The Children Who Changed Me Forever


There has not been a single week that has gone by that I have not thought of them, the children who taught me more than I could ever say. It’s been 11 years now, and the children I met in India have remained in my heart and my head. Since the day I stepped off the plane into a poverty stricken land, I knew I was forever changed. In fact it’s really hard to write about this, as hard as it was to write about my own daughter. This week is my birthday though, so for the occasion, I wanted to give you all a closer look at who I am and the important people who have shaped me along the way.

I went to a third world country with no idea what to expect. There honestly was nothing that could have prepared me for the culture shock I would experience. The second I walked out of the airport, I was swarmed by children begging for money. Some were as young as four years old. This is their life. Many poverty stricken children do not have a school to go to during the day. Their parents both work all day long, and often little ones are cared for by an older sibling.


Many times I post about fun activities to do with children, but the truth is that I keep thinking of these sweet children. The ones who lit up as though I gave them a pony, but it was only a crayon. They tore at my heart strings as they begged to come home to the U.S. with me. I wanted to take them all!


They were the most selfless children I have ever seen. One day while I was teaching in the slums, I handed out lunch to each of the children. It was a hard-boiled egg with rice. A boy around five or six-years-old wasn’t eating, although I knew he was incredibly hungry. I had the translator ask why he had not touched his lunch. He told her that he wanted to take it home to his mother. I wanted to run to another room and just cry. He had felt hunger so often that it was normal for him. I was completely in awe of his sacrifice. He was truly more selfless than me.


In the midst of the poverty and destitution, I have immense hope though. Schools are being built and programs are coming in to bring these children what they need. This is all possible through generous people who have never met these children but  still are opening their hearts to these precious ones. Through sponsorship these children are getting food, clothing, an education, and even their hearts and spirits are being ministered to.

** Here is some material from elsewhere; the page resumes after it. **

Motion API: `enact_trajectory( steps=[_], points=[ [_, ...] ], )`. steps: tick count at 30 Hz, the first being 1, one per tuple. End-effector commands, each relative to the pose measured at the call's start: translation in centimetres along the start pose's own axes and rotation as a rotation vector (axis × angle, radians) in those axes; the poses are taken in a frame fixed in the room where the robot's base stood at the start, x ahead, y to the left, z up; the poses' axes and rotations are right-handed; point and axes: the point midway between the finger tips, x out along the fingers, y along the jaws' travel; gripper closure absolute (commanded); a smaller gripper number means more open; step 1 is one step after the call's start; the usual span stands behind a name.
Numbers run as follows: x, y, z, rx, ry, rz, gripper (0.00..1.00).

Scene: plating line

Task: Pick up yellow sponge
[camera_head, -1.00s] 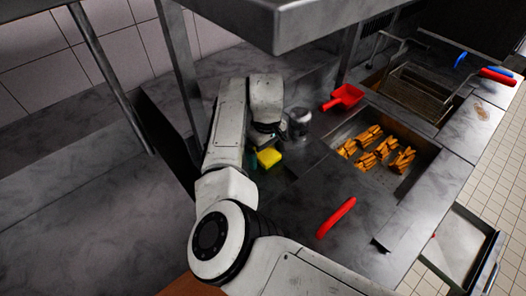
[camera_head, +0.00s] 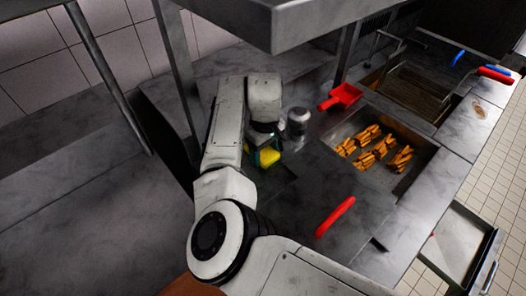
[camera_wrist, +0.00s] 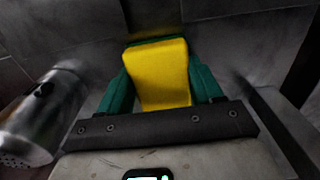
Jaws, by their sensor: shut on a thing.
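The yellow sponge (camera_wrist: 160,75) lies between the two green fingers of my gripper (camera_wrist: 162,88) in the wrist view. The fingers touch it on its left and right sides. In the head view the sponge (camera_head: 268,157) shows under the end of my arm, with my gripper (camera_head: 262,153) around it. I cannot tell whether the sponge still rests on the dark counter or is raised. Part of it is hidden by the gripper's base.
A metal shaker (camera_head: 298,122) stands just right of my gripper; it also shows in the wrist view (camera_wrist: 42,115). A red scoop (camera_head: 342,96), a tray of fries (camera_head: 393,180) and a red handle (camera_head: 335,216) lie to the right. A metal shelf (camera_head: 320,22) hangs above.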

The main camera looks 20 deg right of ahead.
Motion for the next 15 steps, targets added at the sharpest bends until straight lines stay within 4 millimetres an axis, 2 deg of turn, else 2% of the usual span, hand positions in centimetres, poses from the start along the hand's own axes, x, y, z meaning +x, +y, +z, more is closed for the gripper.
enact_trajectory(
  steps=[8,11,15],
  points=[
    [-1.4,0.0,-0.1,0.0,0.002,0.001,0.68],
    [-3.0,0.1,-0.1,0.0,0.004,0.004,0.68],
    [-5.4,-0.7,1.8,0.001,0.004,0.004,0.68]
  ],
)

One of these programs is a faith-based ministry called One Child Matters. This program is near and dear to my heart, and I have been a sponsor with them since the week I stepped foot back in the U.S.  in 2003. While I couldn’t bring any of those beautiful children home, I could help impact their lives. I pay $39 per month for each of my sponsored children, which is not enough to even cover two days at my own preschool program. I love seeing this come out of my account each month. I am a thrifty, frugal-cheapskate, and I know this is one of the most worthwhile ways for my money to be used. After all, I’ve seen these children, and I know the difference that is being made in their lives.

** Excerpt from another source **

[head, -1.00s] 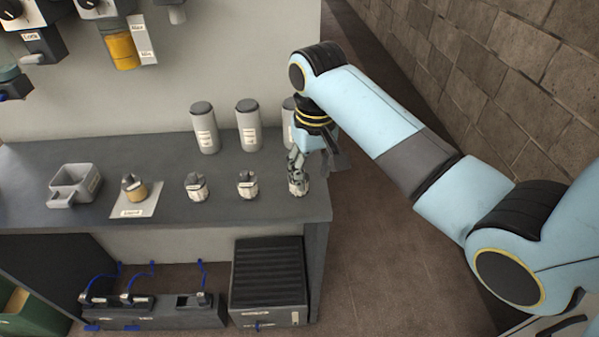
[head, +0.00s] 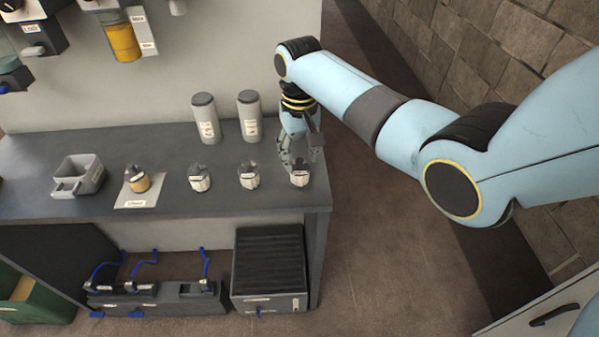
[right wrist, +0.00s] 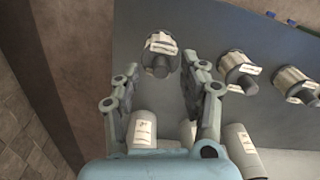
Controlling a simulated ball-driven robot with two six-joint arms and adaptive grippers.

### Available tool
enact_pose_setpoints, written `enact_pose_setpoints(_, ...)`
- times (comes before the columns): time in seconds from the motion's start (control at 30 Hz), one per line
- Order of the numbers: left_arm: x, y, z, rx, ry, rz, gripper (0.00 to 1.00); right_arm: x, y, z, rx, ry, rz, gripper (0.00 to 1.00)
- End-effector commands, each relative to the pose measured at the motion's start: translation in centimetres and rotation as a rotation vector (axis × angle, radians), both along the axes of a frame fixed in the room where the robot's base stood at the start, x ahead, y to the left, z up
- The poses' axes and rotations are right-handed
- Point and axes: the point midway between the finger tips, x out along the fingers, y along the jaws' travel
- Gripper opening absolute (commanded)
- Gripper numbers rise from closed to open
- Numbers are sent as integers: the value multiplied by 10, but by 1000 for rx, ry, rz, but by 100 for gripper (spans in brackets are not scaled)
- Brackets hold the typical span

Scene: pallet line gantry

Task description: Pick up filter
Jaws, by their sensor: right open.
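Three small metal units with white labels, which look like the filters, stand in a row on the grey bench. The rightmost filter (head: 299,176) is near the bench's right end, below my right gripper (head: 297,160). In the right wrist view, the same filter (right wrist: 160,50) shows just beyond the open fingertips of my right gripper (right wrist: 164,78), with nothing held between them. The middle filter (head: 249,176) and the left filter (head: 199,178) stand apart to its left. Any contact between the fingers and the rightmost filter cannot be made out. My left gripper is out of view.
Tall grey canisters (head: 206,120) stand behind the row; my right arm hides one. A tan-bodied unit (head: 138,181) sits on a labelled sheet, with a grey open tray (head: 82,178) farther left. The bench (head: 230,203) ends just right of the rightmost filter.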

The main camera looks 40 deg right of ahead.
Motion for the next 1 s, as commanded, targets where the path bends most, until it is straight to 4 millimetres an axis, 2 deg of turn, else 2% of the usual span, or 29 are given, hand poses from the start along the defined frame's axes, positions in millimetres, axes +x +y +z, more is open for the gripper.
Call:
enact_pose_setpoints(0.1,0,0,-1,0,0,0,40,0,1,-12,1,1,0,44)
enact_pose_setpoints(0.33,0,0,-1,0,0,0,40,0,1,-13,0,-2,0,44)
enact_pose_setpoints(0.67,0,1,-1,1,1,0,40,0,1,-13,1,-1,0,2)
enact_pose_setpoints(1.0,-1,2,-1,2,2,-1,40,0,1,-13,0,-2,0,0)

One Child Matters was started by a husband and wife who left their first world comforts to live among the poorest people of the world, and who like me, were touched and brokenhearted for these sweet slum children and their communities. One Child Matters helps communities in 16 of the poorest countries of the world now. They have paved the way for people such as you and me to reach out the neediest people of the world and change their lives. I don’t know about you, but I find that so exciting that I can change a life and better an entire family and community through this.

If you want to join me in partnering with One Child Matters to sponsor a child, click here. And if you did, I would love to hear about it! Please let me know by contacting me here.

All photos are courtesy of One Child Matters and are not to be used without permission. All rights reserved, 2014.





    • says

      That’s so sweet of you to say, Birute! I hope to get another experience like this in my lifetime. It’s such a pleasure to have you visit.

  1. Amber says

    I had the opportunity to travel to Trujillo, Peru and work with the children there who live at the local dump. Their families search the dumps each day for recyclables to sell and other useful items. There are communities like these in many parts of South America. Many of these children have no where to go so the go with their parents. They don’t have the same waste regulations we do, so seeing shoeless children walking around trying to avoid anything dangerous is heartbreaking. I am like you. When I look at my class or my own children, I always think about those kids at the dump. Especially the sweet girl who would not take any of the coloring books or crayon we gave them and would not do any crafts, just I case her brother or sister wanted more. Instead she would just dance with me and her siblings, or sit and cuddle with me. She was an orphan taken in by a family with nothing living at the dump. That is very common for these families to take these orphans in. A new orphanage is finally built and waiting to be able to take in kids. My hubby and I are saving to bring home siblings in the next couple of years from there. It has been 6 years and I can still remember the faces of all those sweet babies who taught me so much, and sometimes I can still here that sweet girl, Lizzett, singing in my ear. If you get the chance look up all that Inca Link and the Brown Family are doing in South America and pray for there work.

    • says

      That is so beautiful, Amber! These children are for sure unforgettable. I can’t wait to hear when you get to bring those siblings home. Keep me posted!